We both get hotter together. He sees it that way. I see it that way. Neither of us has ever said a word about it. We just make sure to generously compliment what we like and see in the other.
And when I start coming into my own again, he always has lots to say.
The Strange Compliments
The mystique and intrigue that surrounds being a hot mom is free entertainment. Trad wives will accuse you of everything from faking your own timeline and pregnancies to being a CIA asset.
Just think—you could be so hot that some people don’t even believe you’re real, like Bigfoot or unicorns. Being a hot mom means you are literally too hot for some people’s brains to even comprehend, so they have to make up legends and myths about you.

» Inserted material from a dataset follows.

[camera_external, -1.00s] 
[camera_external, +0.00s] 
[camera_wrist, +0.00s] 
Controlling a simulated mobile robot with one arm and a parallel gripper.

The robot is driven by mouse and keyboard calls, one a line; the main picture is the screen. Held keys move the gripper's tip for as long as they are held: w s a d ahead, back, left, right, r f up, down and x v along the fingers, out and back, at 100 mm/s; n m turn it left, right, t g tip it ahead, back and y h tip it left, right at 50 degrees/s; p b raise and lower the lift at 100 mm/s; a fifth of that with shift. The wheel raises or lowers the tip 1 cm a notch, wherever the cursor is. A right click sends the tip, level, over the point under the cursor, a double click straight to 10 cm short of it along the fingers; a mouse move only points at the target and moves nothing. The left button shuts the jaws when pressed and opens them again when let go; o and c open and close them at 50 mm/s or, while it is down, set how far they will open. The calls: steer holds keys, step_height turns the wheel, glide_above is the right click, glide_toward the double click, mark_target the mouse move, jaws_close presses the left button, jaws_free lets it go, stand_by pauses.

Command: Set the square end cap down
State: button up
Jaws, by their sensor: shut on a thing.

And you get to sit back and watch it all unfold.
I’m Healthy
Sorry, mediocre moms, but intentionally losing weight does not mean I have an eating disorder. It’s funny how often hot and healthy are the same thing. Want long, beautiful hair and clear skin? You have to make sure you’re consuming enough vitamins and minerals. A healthy BMI will always set you apart in a good way. And if you want a snatched waist, toned arms, and a curvy butt? You’re going to have to work out to earn it. Getting hotter is all about getting healthier.
Interestingly enough, physical health lends itself to mental health as well. They go hand in hand, so you’ll excuse me if I don’t want to have the body and disposition that suggests I spend my time beneath bridges thinking up riddles with which to entrap the weary travelers treading above.
It Keeps Me Humble
Since being a hot mom is my focus, I am achingly aware of my ugly moments. Snapping at my kids, not working as hard as I could have, being selfish—these are ugly mom moments, and we shun her.
However, because I am so aware of my imperfections, it allows me to extend grace to others and recognize that, at the end of the day, most of us are just trying our best.
I also know that I will never be the hottest mom—that title will never belong to me—and that’s okay. Recognizing that allows me to let go of ugly desperation and stinginess, and to focus on what I can actually accomplish and love. Hot moms are humble moms.

Your kids are going to be your “reason” or your “excuse” in life either way.
I’m not going to blame my kids for being a mediocre mom. It’s the most ridiculous, circular victim mindset I can think of. They deserve my best—and so do I. That’s why I’ll always love being a hot mom.